What needs to be done ::
What is the number of lines holding the word "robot"? Write that number and nothing else.

>> Begin

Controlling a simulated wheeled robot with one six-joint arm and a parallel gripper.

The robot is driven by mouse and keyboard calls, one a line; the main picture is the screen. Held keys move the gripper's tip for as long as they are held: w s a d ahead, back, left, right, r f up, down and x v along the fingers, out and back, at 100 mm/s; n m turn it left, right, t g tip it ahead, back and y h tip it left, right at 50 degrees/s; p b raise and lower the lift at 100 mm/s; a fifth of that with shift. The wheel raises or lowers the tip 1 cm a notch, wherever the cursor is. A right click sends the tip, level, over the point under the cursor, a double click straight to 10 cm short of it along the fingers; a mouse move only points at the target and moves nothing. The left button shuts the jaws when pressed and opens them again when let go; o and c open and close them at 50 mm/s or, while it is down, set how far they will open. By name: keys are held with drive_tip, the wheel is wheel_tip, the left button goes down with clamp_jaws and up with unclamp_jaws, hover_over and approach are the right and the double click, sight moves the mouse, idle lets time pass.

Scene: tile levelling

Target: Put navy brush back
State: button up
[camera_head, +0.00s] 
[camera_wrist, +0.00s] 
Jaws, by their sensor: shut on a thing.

>> End

Output below ::
2